К прискорбию моему, я никогда не могу заранее определить часа, когда я непременно бываю дома – по своей хилости. Иногда, как вчера, например, я не сомкнул глаз всю ночь напролет от метели, от сырости в воздухе – и должен был спать с 9 часов утра до 2-х дня. А если выдается свободный и здоровый часок, то я спешу поцарапать что-нибудь для сборника в пользу самарцев или прочитать то, что мне пришлют из комитета чужого материала для этого же сборника.
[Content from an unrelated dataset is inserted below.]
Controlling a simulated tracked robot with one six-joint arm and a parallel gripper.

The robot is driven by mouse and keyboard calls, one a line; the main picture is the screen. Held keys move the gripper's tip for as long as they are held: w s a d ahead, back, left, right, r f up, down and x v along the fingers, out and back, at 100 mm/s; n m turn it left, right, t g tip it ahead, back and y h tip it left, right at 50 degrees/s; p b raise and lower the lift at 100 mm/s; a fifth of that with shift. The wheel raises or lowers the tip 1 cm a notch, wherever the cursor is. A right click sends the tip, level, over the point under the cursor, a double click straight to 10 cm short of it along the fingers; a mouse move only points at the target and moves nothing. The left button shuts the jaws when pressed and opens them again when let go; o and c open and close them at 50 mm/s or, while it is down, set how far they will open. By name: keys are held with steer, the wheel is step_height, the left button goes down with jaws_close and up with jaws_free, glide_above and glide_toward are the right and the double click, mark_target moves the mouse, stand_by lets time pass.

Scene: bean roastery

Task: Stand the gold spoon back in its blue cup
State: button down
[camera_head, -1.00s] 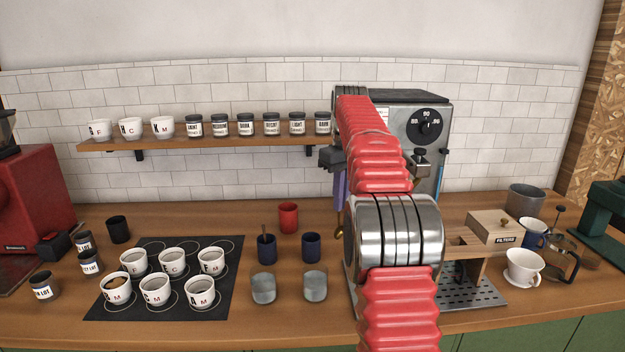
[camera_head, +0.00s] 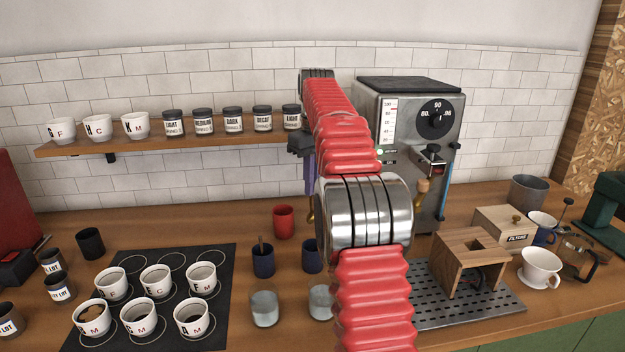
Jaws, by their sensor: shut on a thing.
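My gripper (camera_head: 310,178), with purple fingers, hangs left of the espresso machine, partly hidden by my red arm. It is shut on the gold spoon (camera_head: 311,210), of which only a small gold piece shows below the fingers. One dark blue cup (camera_head: 311,258) stands on the counter below the spoon in the picture, partly covered by my arm, and no spoon shows in it. Another dark blue cup (camera_head: 263,263) to its left has a dark brownish spoon or stick (camera_head: 261,243) standing in it. The depth between the gold spoon and the cups is hard to tell.
A red cup (camera_head: 283,221) stands behind the blue cups, and two grey glasses (camera_head: 264,309) stand in front. A black mat (camera_head: 225,255) with several white cups lies left. The espresso machine (camera_head: 400,110), a wooden stand (camera_head: 470,262) and a drip tray (camera_head: 508,300) are right.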

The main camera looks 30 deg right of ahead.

Наконец в иной вечер, устав от всего этого, бегу немного рассеяться по улицам и иногда загляну к кому-нибудь из немногих знакомых, где привык бывать.
До свидания же.
Преданный
Письмо Достоевскому Ф. М., <11 февраля 1874>*
78
Ф. М. ДОСТОЕВСКОМУ
<11 февраля 1874 г. Петербург>
Я не утерпел и прочел Ваш очерк1
вчера, глубокоуважаемый Федор Михайлович, и спешу сообщить Вам свое личное впечатление и мнение, прежде нежели представлю рукопись в комитет.Вы, конечно, без моей критики очень хорошо знаете, как своеобразны, умны и верны характеристические заметки о наших путешественниках, служащие интродукцией к Вашим «Маленьким картинкам». Они одни могли бы сами по себе составить капитальное приношение в «Складчину».
Но чему Вы, кажется, сами мало придаете цены, так это тонкому и меткому очерку «приживальщика» больших домов, «таланту», как Вы назвали его, который вдруг овладевает общим вниманием в вагоне. Говорю – мало придаете цены ему, потому что Вы бросили его небрежно, вроде какого-то аксессуара к «картинкам», тогда как он и есть сам первая картинка. А у вас он явился, как общее место: «есть или бывают такие» – Вы дали ему это безличное значение, и между тем незаметно будто, водя карандашом по бумаге и не думая, Вы нарисовали, или, лучше сказать – сама рука художника, сильная и привычная, нарисовала полный, законченный очерк.
Если б Вы тут захотели и остаться – Вы и тогда уже дали бы щедрый вклад, без продолжения. Например, М. Е. Салтыков начинает свою статейку2
также интродукцией, в которой есть несколько штрихов полей, ведущих к городу, и только въехал в город – тут и простился с читателем, дальше не пошел. У него, в интродукции, звучит какой-то задумчивый, серьезный мотив – и только. И все это составляет шесть, семь страниц.А у Вас (или скорее у нас, у «Складчины») есть в перспективе еще «картинки». Это клад.
Простите меня за эту, так сказать, невольную критику. Я не позволил бы ее себе, если б меня не побуждала к тому обязанность члена комитета, и я хочу выразить только Вам, как важно для «Складчины» приобретение такого приношения, чтобы и Вам самим сообщить тот взгляд, каким мы руководствуемся относительно авторских вкладов – для Вашего соображения о значении, объеме etc. etc.
Теперь перехожу к другой скучной обязанности: это ценсора – и вместе ко второй половине рукописи – к священнику. После нескольких Ваших слов вчера об этом я как будто предчувствовал и отчасти предсказал о затруднении, которое может встретиться. Я Вам говорил, с каким сожалением мы должны были отказаться от статьи Авдеева – по причине священника же.